The demand for industrial equipment is partly a replacement demand and partly a demand for betterments and extensions. The replacement demand for equipment doubtless varies with the physical quantity of demand for products; since, as a rule, the more rapidly machines and rolling stock are run, the more rapidly they wear out. The demand for betterments and extensions, on the other hand, varies not with the physical quantity of the products demanded, but with the fluctuations in this quantity.
To illustrate the peculiar changes in demand for industrial equipment which follow from this situation, suppose that the physical quantity of a certain product varied in five successive years as follows: First year 100,000 tons Second year 95,000 tons Third year 100,000 tons Fourth year 110,000 tons Fifth year 115,000 tons This product is turned out by machines each of which will produce one hundred tons per year. Thus the number of machines in operation each year was: First year 1,000 machines Second year 950 machines Third year 1,000 machines Fourth year 1,100 machines Fifth year 1,150 machines Each year one-tenth of the machines in operation wears out. The replacement demand for machines was therefore: First year 100 machines Second year 95 machines Third year 100 machines Fourth year 110 machines Fifth year 115 machines The demand for additional machines was far more variable. Neglecting the first year, for which our illustration does not supply data, it is plain that no additions to equipment were required the second year when fifty of the machines in existence stood idle, and also none the third year. But after all the existing machines had been utilized new machines had to be bought at the rate of one machine for each one hundred tons added to the product. Hence the demand for additions to equipment shown by the number of machines in operation was: First year no data Second year none Third year none Fourth year 100 machines Fifth year 50 machines Adding the replacement demand and the demand for additions to equipment, we find the total demand for industrial equipment of this type to be: First year no data Second year 95 machines Third year 100 machines Fourth year 210 machines Fifth year 165 machines Of course the figures in this example are fanciful. But they illustrate
genuine characteristics of the demand for industrial equipment. During depression and early revival the equipment-building trades get little business except what is provided by the replacement demand. When the demand for products has reached the stage where it promises soon to exceed the capacity of existing facilities, however, the equipment trades experience a sudden and intense boom. But their business falls off again before prosperity has reached its maximum, provided the increase in the physical quantity of products slackens before it stops. Hence the seeming anomalies pointed out by J. Maurice Clark: The demand for equipment may decrease . . . even though the demand for the finished product is still growing. The total demand for [equipment] tends to vary more sharply than the demand for finished products. . . . The maximum and minimum points in the demand for [equipment] tend to precede the maximum and minimum points in the demand for the finished products, the effect being that the change may appear to precede its own cause.

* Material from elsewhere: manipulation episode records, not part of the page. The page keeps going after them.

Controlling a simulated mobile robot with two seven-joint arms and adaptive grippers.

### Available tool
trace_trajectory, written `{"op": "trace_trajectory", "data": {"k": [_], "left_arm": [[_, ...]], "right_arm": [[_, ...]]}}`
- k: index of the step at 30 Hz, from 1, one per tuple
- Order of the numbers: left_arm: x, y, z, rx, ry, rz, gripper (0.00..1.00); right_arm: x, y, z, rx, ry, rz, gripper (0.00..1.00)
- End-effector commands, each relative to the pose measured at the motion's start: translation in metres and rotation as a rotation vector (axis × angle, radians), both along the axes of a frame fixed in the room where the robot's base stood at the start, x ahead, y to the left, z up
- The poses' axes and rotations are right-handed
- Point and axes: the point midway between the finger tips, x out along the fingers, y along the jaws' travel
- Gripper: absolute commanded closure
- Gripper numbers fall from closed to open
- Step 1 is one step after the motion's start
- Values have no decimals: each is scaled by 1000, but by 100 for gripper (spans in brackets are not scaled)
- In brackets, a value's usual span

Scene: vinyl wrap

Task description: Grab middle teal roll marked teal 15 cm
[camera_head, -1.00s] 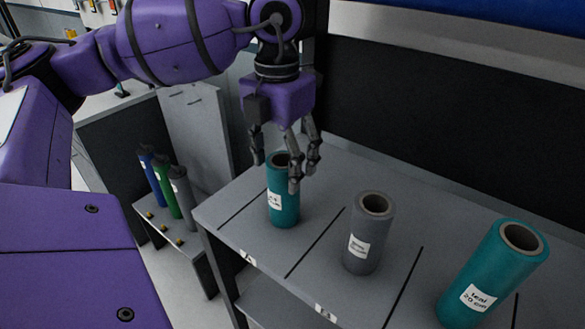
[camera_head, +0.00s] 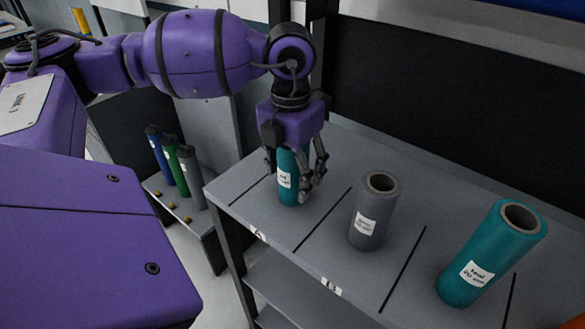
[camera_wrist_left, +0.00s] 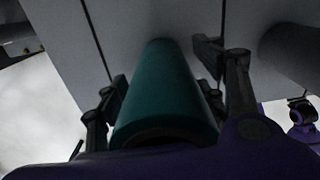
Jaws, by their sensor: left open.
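A teal roll (camera_head: 289,184) stands upright on the shelf top in the left section, by the A label; its own label is too small to read. My left gripper (camera_head: 296,178) points down over it, open, with its fingers on either side. The palm hides the roll's top in the head view. In the left wrist view the teal roll (camera_wrist_left: 165,90) lies between the open fingers (camera_wrist_left: 167,85), with a gap visible on the right side. Another teal roll (camera_head: 492,252), marked teal 20 cm, stands at the right.
A grey roll (camera_head: 375,211) stands between the two teal rolls, to the right of the gripper. Thin blue, green and grey rolls stand on a lower rack (camera_head: 185,226) at the left. Dark lines divide the shelf top (camera_head: 322,262). A dark panel (camera_head: 450,110) rises behind.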

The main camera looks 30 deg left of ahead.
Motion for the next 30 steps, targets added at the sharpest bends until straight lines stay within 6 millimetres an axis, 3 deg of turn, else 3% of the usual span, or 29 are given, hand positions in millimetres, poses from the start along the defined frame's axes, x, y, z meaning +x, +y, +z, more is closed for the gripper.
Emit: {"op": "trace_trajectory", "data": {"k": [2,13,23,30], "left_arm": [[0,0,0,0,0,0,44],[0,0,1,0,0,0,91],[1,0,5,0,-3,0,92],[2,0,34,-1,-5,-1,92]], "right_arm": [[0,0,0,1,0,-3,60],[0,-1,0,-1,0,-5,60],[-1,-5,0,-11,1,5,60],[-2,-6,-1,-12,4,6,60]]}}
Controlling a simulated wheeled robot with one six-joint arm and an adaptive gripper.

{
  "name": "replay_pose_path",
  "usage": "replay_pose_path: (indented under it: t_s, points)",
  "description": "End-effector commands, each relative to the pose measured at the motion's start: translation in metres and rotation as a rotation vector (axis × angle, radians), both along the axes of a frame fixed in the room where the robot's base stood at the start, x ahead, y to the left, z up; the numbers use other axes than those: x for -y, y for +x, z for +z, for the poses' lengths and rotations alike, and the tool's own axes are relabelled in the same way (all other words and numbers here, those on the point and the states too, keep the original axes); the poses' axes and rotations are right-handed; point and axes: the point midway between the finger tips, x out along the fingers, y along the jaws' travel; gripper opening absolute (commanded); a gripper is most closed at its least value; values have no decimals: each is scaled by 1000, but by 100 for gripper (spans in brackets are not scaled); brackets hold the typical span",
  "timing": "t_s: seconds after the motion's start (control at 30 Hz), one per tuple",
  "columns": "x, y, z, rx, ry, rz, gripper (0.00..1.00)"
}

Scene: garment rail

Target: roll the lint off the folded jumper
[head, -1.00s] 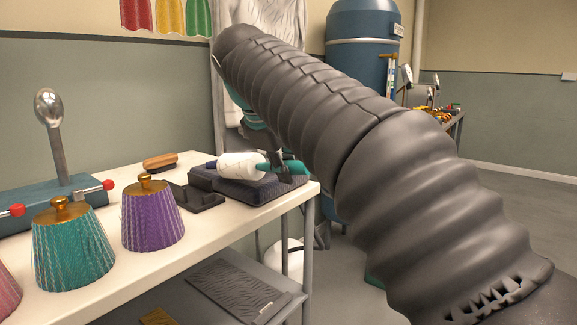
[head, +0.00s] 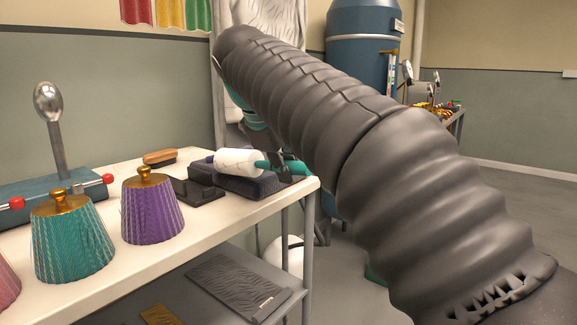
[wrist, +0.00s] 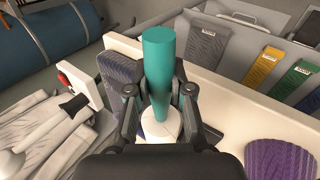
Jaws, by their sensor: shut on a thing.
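My gripper (head: 284,170) is shut on the teal handle of the lint roller (head: 238,162). The roller's white roll points left in the head view, over the folded jumper (head: 262,186). I cannot tell whether the roll touches the cloth. The jumper is dark blue-purple and lies near the right end of the white table. In the wrist view, my gripper (wrist: 160,92) has a finger on each side of the lint roller (wrist: 158,60), and the white roll is partly hidden below. Part of the jumper (wrist: 112,72) shows left of the handle. No lint can be made out.
A black stand (head: 197,190) sits left of the jumper, with a wooden brush (head: 160,157) behind it. Purple (head: 152,212) and teal (head: 72,240) ribbed, gold-topped things stand at the front left. A blue tank (head: 360,75) stands behind.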

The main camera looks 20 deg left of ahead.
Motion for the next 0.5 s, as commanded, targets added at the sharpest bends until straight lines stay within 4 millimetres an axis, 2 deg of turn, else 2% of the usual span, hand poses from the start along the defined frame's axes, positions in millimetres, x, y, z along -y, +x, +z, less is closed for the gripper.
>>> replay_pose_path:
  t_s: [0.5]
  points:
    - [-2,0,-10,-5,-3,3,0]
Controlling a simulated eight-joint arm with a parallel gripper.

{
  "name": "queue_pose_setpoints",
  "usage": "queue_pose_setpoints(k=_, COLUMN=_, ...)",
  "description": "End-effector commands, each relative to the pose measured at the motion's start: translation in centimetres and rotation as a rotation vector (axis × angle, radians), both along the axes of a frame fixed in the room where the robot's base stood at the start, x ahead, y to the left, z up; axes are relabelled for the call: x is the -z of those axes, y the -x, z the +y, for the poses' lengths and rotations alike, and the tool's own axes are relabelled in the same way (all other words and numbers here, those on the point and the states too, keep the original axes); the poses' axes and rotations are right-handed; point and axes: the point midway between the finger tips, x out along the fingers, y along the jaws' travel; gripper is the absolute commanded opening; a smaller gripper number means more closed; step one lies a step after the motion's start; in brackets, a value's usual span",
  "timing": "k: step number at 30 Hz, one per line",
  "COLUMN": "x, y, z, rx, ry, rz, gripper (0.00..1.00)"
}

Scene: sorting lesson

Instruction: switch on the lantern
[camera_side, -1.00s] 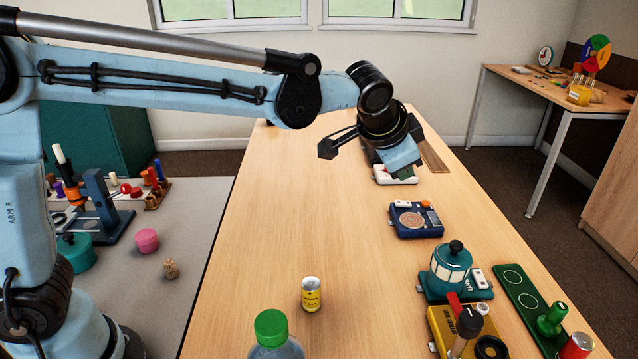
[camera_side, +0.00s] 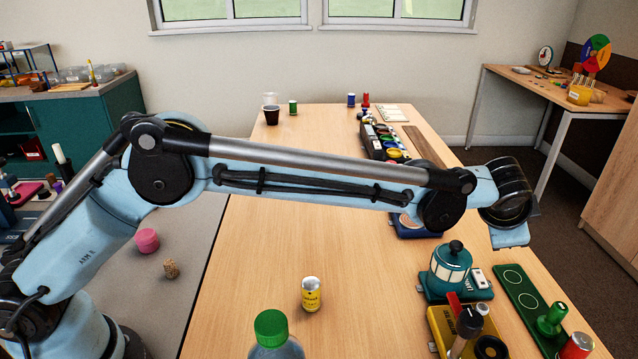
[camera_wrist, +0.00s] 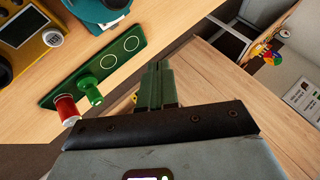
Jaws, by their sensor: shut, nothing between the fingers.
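The lantern (camera_side: 450,266) is a teal and cream lamp with a dark knob on top, upright on a teal base near the table's right side in the side view. A white switch plate (camera_side: 478,277) sits on the base, right of the lamp; its setting is too small to tell. Part of the teal lantern unit (camera_wrist: 92,10) shows at the top of the wrist view. My gripper (camera_wrist: 157,66) is shut and empty, above the table's edge, apart from the lantern. In the side view its hand is behind and right of the lantern, and the fingertips are not clear.
A green board (camera_side: 520,300) with rings and a green peg (camera_side: 552,318) lies right of the lantern. A yellow box (camera_side: 440,322) is in front. A yellow can (camera_side: 311,294) and a green-capped bottle (camera_side: 271,328) stand left. The middle of the table is clear.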

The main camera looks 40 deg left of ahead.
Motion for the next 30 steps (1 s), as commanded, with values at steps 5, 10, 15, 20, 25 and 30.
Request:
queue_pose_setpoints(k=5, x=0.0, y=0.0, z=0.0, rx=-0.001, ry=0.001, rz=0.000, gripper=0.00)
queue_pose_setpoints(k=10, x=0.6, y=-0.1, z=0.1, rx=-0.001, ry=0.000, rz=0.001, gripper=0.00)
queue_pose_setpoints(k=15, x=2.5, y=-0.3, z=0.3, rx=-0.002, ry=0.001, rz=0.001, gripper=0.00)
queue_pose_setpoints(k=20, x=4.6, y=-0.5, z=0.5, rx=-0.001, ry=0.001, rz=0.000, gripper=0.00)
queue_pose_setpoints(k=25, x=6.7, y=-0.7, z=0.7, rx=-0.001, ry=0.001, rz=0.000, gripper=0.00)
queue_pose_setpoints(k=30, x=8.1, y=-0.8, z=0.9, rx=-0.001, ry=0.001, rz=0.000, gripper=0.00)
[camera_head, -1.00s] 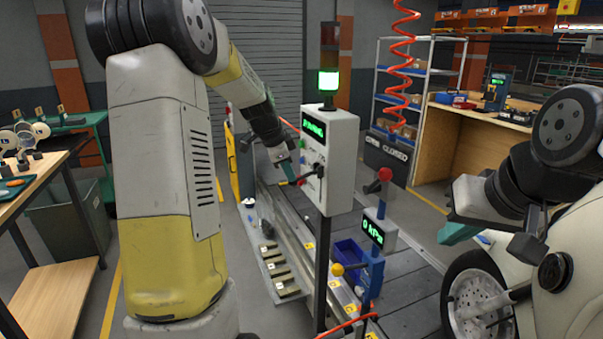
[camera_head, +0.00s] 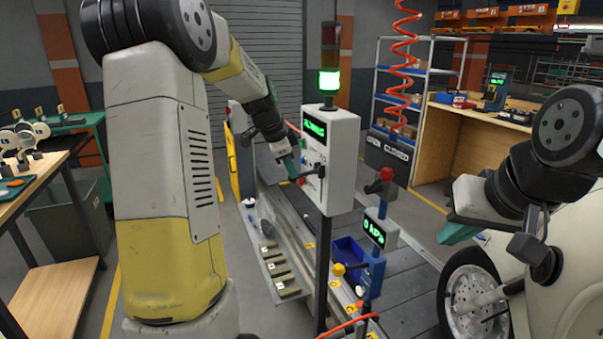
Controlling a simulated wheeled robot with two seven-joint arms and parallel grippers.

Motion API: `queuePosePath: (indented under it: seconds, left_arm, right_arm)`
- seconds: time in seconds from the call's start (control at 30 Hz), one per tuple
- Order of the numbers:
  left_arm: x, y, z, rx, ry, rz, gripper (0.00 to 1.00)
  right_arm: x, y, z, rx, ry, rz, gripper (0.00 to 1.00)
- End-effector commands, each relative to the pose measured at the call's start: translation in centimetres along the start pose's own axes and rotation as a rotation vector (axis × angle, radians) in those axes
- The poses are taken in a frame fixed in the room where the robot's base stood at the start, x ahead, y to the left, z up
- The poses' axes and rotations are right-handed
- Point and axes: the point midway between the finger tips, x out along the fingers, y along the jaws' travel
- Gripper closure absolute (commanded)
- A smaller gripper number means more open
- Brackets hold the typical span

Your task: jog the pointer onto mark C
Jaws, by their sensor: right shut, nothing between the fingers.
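The grey control box (camera_head: 343,165) stands on a dark post, with a lit green display (camera_head: 314,130) and a dark lever with a red part (camera_head: 309,175) on its left face. My left gripper (camera_head: 289,165) has teal fingertips close to this lever. I cannot tell whether it touches the lever, or whether its jaws are open. My right gripper (camera_head: 459,233) is shut and empty, away from the box at the right. I cannot make out the pointer.
The slat conveyor (camera_head: 410,300) runs behind the post. A tray of small labelled blocks (camera_head: 270,250) is left of the post. A red coiled hose (camera_head: 404,75) hangs behind.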

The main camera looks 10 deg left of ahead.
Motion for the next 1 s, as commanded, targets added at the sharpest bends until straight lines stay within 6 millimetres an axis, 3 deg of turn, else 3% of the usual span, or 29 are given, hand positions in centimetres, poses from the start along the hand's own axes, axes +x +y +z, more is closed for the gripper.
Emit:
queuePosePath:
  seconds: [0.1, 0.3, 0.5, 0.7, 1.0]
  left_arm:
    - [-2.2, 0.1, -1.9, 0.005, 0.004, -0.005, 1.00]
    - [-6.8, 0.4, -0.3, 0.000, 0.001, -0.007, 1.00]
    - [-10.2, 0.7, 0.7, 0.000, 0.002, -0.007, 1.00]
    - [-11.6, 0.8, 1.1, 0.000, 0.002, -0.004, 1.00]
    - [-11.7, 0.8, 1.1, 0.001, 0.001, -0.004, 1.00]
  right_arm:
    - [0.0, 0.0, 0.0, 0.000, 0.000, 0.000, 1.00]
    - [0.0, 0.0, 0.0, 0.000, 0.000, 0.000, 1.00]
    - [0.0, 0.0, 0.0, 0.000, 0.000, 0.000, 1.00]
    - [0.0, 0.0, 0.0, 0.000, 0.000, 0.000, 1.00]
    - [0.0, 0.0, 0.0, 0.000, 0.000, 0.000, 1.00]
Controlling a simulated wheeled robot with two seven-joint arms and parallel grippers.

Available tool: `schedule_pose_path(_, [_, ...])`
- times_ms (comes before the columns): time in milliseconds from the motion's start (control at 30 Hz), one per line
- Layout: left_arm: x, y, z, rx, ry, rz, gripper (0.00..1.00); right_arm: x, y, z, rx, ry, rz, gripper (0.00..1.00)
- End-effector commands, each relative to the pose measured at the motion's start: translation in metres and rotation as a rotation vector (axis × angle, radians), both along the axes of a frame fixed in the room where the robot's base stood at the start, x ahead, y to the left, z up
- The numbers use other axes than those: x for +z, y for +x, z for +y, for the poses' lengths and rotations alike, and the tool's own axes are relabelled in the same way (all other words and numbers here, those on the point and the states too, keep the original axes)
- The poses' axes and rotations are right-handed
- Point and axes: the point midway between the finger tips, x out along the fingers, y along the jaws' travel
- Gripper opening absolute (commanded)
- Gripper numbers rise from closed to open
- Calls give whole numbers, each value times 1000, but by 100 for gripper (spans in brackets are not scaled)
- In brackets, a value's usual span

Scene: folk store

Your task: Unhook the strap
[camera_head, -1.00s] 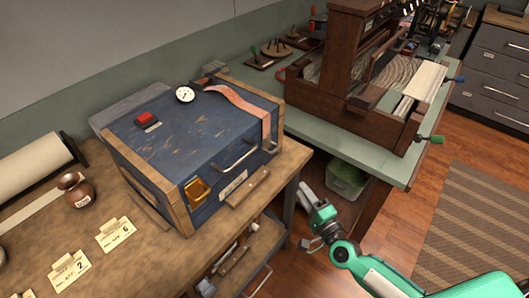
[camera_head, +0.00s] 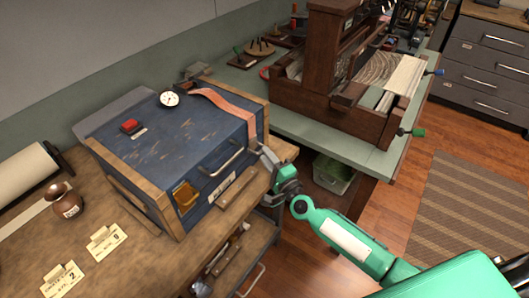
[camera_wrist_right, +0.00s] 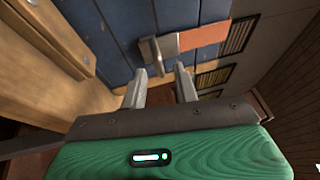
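The orange strap (camera_head: 228,106) lies over the top of the worn blue chest (camera_head: 185,138) and hangs down its front near the right corner. In the right wrist view the strap (camera_wrist_right: 204,37) ends at a grey metal clasp (camera_wrist_right: 158,49) on the blue planks. My right gripper (camera_head: 266,158) is at the chest's front right corner, by the strap's lower end. In the right wrist view its two fingers (camera_wrist_right: 161,76) are apart with nothing between them, just short of the clasp. The clasp is hard to make out in the head view. My left gripper is not in view.
The chest has wooden edges, a metal handle (camera_head: 221,160), a red button (camera_head: 131,125) and a white dial (camera_head: 169,99). It stands on a wooden bench (camera_head: 137,262). A green table (camera_head: 335,150) with a wooden loom (camera_head: 318,80) is to the right.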

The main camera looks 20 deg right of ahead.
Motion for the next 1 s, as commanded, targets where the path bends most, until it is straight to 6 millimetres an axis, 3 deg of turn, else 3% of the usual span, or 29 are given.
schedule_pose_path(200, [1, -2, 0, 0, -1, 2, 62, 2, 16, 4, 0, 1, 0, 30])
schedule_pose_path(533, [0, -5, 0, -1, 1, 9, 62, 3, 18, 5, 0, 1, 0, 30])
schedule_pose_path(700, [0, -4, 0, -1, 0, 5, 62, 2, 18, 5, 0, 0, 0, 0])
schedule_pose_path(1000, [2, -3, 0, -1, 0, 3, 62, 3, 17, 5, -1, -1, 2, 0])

When we add to the check in the orders for new equipment arising from any slackening in the increase of demand for products, the further check which arises from stringency in the bond market and the high cost of construction, we have no difficulty in understanding why contracts for this kind of work become less numerous as the climax of prosperity approaches. Then the steel mills, foundries, machine factories, copper smelters, quarries, lumber mills, cement plants, construction companies, general contractors, and the like find their orders for future delivery falling off. While for the present they may be working at high pressure to complete old contracts within the stipulated time, they face a serious restriction of trade in the near future.
The imposing fabric of prosperity is built with a liberal factor of safety; but the larger grows the structure, the more severe become these internal stresses. The only effective means of preventing disaster while continuing to build is to raise selling prices time after time high enough to offset the encroachments of costs upon profits, to cancel the advancing rates of interest, and to keep producers willing to contract for fresh industrial equipment.